Wicked Little Letters, alias Scandaleusement Vôtre (mouais, bon… c’est pas complètement pourri comme adaptation de titre, mais on va dire que ça manque un millipoil de génie). Eh ben là, gros, GROS problème… qui n’en est pas un…
Alors déjà, il y a Olivia Colman, qui est génial comme toujours, donc ça ne peut pas être un mauvais film.
Le défaut du film… c’est sa bande-annonce. Si jamais vous y jetez un oeil sans connaître le pitch, vous aurez l’impression d’une petite comédie britannique rigolote, et presque d’une amitié improbable entre deux nanas à l’époque où on n’avait pas le droit de dire fuck quand on était bien élevé (comment ça, c’est encore en vigueur ? Fuck !!!).

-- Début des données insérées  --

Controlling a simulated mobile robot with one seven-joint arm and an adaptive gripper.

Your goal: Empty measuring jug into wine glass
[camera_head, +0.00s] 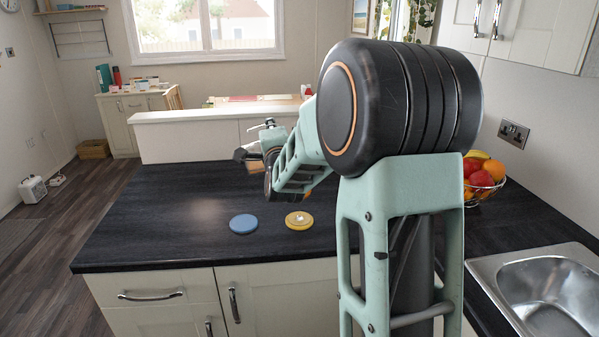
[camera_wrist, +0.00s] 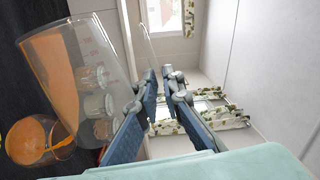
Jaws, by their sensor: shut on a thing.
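In the wrist view the clear measuring jug (camera_wrist: 95,50) is close at the left and strongly tilted, with orange liquid (camera_wrist: 52,85) along its left side. My gripper (camera_wrist: 160,78) is shut beside it, with a thin clear part, apparently the handle, between its fingers. Below the jug is a rounded clear vessel (camera_wrist: 28,142) with orange inside, apparently the wine glass; its stem and foot do not show clearly. In the head view my arm covers much of this area, and my gripper (camera_head: 247,154) is small above the counter's far part. I cannot make out the glass there.
A blue disc (camera_head: 243,224) and a yellow disc (camera_head: 299,220) with a small pale thing on it lie on the dark counter (camera_head: 160,215). A fruit bowl (camera_head: 487,190) stands at the right, by the sink (camera_head: 545,290). The counter's left part is clear.

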Alors en fait pas vraiment. C’est bien une comédie, mais une comédie assez grinçante, et ce n’est pas du tout une histoire d’amitié entre deux nanas (même pas “simplement” amitié, hein, on parle pas de … de sistermance ? Je connais pas le mot et j’ai la flemme de chercher) : c’est l’histoire d’un scandale assez dur, avec un gros gros accent mis sur l’influence néfaste du patriarcat dans ce qu’il a de plus abject (et incarné par le personnage qu’interprète, avec brio comme toujours, l’immense Tiomthy Spall). Jessy Buckley est formidable, et on oublie souvent l’extraordinaire Anjana Vasan dans le rôle d’une inspectrice de police géniale. L’idée : une “vieille fille” anglaise très comme il faut reçoit des lettres injurieuses, et on arrête sa voisine, une jeune femme beaucoup moins comme il faut selon la vision de l’époque, soupçonnée d’envoyer ces vilaines petites lettres du titre original.

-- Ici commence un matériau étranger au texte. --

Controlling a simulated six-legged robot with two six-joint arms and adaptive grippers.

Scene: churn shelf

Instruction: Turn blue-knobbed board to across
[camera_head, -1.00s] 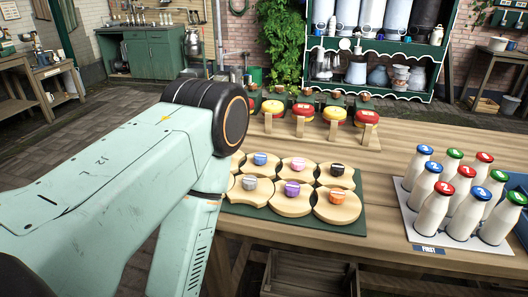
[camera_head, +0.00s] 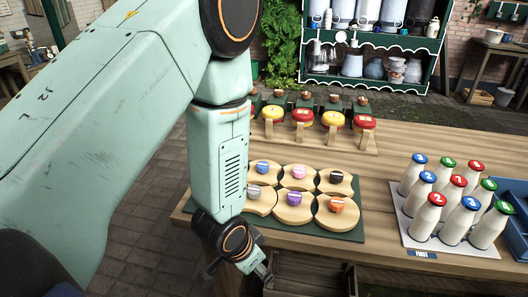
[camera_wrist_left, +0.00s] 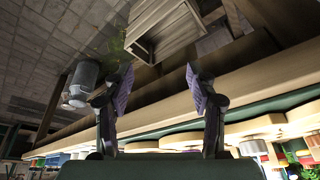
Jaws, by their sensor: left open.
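The blue-knobbed board (camera_head: 271,177) is a pale round wooden board at the back left of a group on a dark green mat (camera_head: 340,236). Its blue knob (camera_head: 262,166) has a light bar across the top. My left forearm passes close to its left side and hides part of the board. My left gripper (camera_head: 262,272) hangs at the table's front edge, in front of and below the boards, apart from them. In the left wrist view, the two fingers of my left gripper (camera_wrist_left: 160,92) are spread with nothing between them. My right gripper is not seen.
Neighbouring boards have grey (camera_head: 254,191), purple (camera_head: 293,199), pink (camera_head: 299,172), black and orange knobs. Numbered milk bottles (camera_head: 453,203) stand to the right. Red and yellow pieces (camera_head: 326,119) stand behind. A wooden crate (camera_wrist_left: 165,35) sits below the table. Bare tabletop lies between mat and bottles.

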C’est franchement délicieux, mais pas toujours léger : l’aspect dramatique pèse autant que la comédie, voire davantage, et la fin est à la fois drôle et glaçante. Bref : c’est du ciné britannique vraiment bien fichu, on ne s’ennuie pas, les acteurs et actrices font un show du tonnerre et les seconds rôles sont formidables. Juste : n’attendez pas un truc vigoureusement feelgood sur une amitié de lesbiennes avant l’heure, c’est pas trop trop le truc.
Et finalement, last but not least…

Dinner in America. La claque monumentale. Je croyais pas qu’on pouvait faire une romcom punk, et en fait si. Kyle Gallner joue un junkie pyromane et immédiatement insupportable dans cette comédie à l’humour acide comme du jus de xénomorphe, et qui prend un jubilatoire plaisir à pisser sur les valeurs de l’Amérique.

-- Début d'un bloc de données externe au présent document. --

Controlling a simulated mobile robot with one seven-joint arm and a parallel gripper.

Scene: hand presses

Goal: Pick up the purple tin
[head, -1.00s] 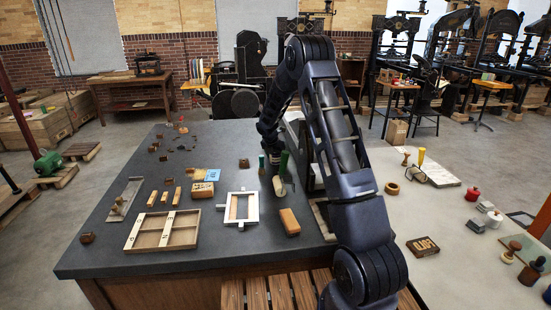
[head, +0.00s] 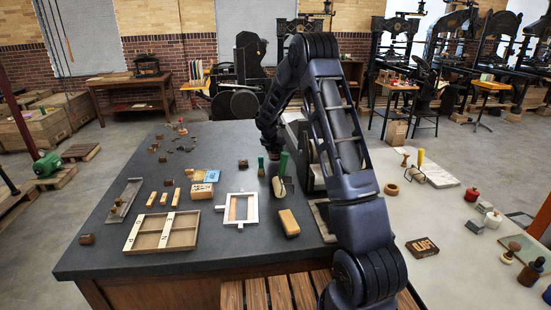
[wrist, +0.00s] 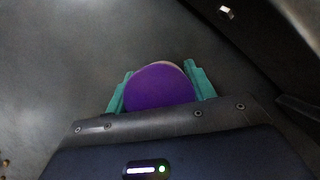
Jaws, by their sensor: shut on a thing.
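The purple tin (wrist: 160,88) is in the wrist view, between the two teal fingers of my gripper (wrist: 159,68). It has a round purple face and a thin pale edge at its far side. The fingers are shut on it, one on each side. A plain dark grey surface shows behind it; I cannot tell how far the tin is from that surface. In the head view, my arm hides the gripper and the tin.

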Après une intro qui m’a fait craindre le pire, on assiste au développement d’une idylle géniale entre ce perso complètement désespéré et une jeune femme passionnée de musique punk. Je ne veux rien spoiler donc je me contenterai de vous dire que Gallner est époustouflant, secondé par une Emily Skeggs formidable, une bande-son qui agace, inquiète et dépote, et que tout ça mène à une histoire d’un romantisme dingue, émaillée de moments d’émotion qui m’ont tiré quelques larmes d’émerveillement, et tout ça sans artifice, juste des personnages au charme dévastateur et que j’ai trouvé particulièrement… justes. Le réal parle de s’être inspiré de Napoleon Dynamite, et ça ne m’étonne pas une seconde : on trouve la même approche entre réalisme et délire total, comme pour vous dire que même l’existence la plus ordinaire recèle des moments de magie pour qui veut bien les voir. Et surtout, pour vous rappeler ce que c’est qu’être humain, profondément, même quand on passe pour une racaille… Véritable tour de force !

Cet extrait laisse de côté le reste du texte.